İmdi, bir de bizim "yani katı milliyetçilerin" kerevetine çıkmak gerektür... Milliyetçiliği salt "tüketim ihtiyaçlarını karşılama becerisi"  olarak değerlendirenler tasavvur ve tahayyüllerini bulundukları zihinsel kavanozun dışına taşıyamayanlardır. Bu kavanozdakiler insanın hele de Türk-İslam damarından beslenen ülkücülerin hayatlarını "değerler pratiği" olarak anlamlandırdıklarını biliyor olsa gerek. Duble yolda, oto yolda iyi bir arabayla seyahatin keyfine kim hayır der ki? Ama bu seyahat ahlaki bir hak edişin yanında özgürce olmalı, "benim ülkem" "hür milletim" ifadeleriyle bezenmiş cümlelerle anlam bulmalı...  Bu da yetmez elbette, dahası olmalı...

Ortada bir de hür vicdanlar ve beyinler olmalı. Sözgelimi Büyük Ortadoğu Projesi ve Arap Baharı ile Haçlı Seferleri arasındaki koşutluğu görüp bundan anlamlar üretebilmeli. Roma İmparatorluğu ile AB'nin kuruluş imzasının Roma'da atılması arasındaki ilişkiyi yorumlayabilmeli. Devletlerin yok oluşunun yoksulluktan değil ülkü yokluğu ve yorgunluğundan kaynaklandığını bilmeli. Milletin can ve namus emniyetinin devlet olmadan sağlanamayacağını kavramalı. Bugüne kadar savunduğu değerleri ilk erdem/iktidar sınavında kaybedenlerin "büyük bir aldanış içinde" oluklarını haykırabilmeli. Taksim'e cami iddiasından Akdamar'da kilise açmaya; Ayasofya'yı ibadete açma hayalinden Antalya'da "dinler bahçesi açmaya" çark etmenin nasıl bir vazgeçişe denk geldiğini takdir edebilmeli.

Netice: MHP'yi konjonktürel ve sıradan bir siyasi parti olarak değerlendirenler bizim yüzümüze hep müstehzi bir tebessümün yayılmasına vesile olurlar. Sanırlar ki MHP'nin gücü aldığı oy kadardır.

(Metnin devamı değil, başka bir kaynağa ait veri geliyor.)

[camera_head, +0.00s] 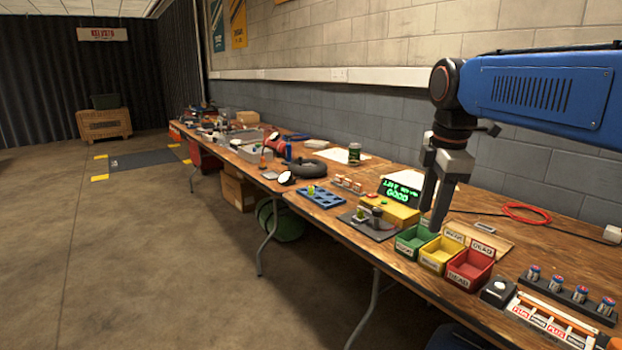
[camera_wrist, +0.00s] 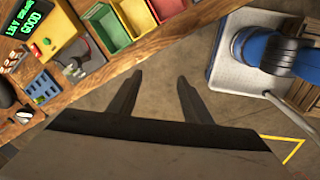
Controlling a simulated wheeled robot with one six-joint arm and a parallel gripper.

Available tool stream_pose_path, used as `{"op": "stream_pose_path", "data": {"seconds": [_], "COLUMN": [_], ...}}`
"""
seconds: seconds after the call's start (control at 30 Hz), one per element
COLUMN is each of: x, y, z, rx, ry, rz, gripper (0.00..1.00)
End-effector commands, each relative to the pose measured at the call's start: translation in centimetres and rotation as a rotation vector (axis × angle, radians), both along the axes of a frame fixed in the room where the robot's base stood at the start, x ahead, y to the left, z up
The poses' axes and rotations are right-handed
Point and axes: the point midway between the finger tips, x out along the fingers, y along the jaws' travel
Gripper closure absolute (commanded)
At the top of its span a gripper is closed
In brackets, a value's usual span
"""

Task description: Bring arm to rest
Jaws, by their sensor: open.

Sanırlar ki herkesin sırtını bir güce dayayıp iktidar olduğu bu kahpe dünyada MHP'nin sırtını dayayacağı bir güç yoksa iktidar olma şansı da yoktur! Ve yine sanırlar ki MHP iktidara gelmediğinde yok olacaktır. "Hele bir soğuk savaş bitsin", "sağ sol bitsin", "terör bitsin" diyerek MHP'yi tüketeceklerini sananlar gözümüzün önünde kendi köklerinden kopup yabancı limanlara sığınıyorlar ve tükenip gidiyorlar işte...

MHP elbette bir siyasi partidir, ama yalnızca bir siyasi parti değildir. MHP bir siyasi partiden daha çok Türk-İslam ülküsüne kozalık yapan davanın adıdır. Türklüğün cihanşümul iddiasının günümüzdeki mevzisidir. Hürriyet ve istiklal genlerimizin cismanileştiği, Turan davasının bayraklaştığı müessesedir. Tanrı Dağı'ndan Hıra Dağı'na yürüyüşün destanıdır. Türkiye Cumhuriyeti'ni emperyal kurgulardan söküp alan ruhun taşıyıcısıdır. Kocatepe'nin zafer otağıdır. "Roma'nın kalbini delen mızrak, Çankaya yokuşundaki Asyalı Bozkurt!" Mevzunun özü de özeti de budur işte!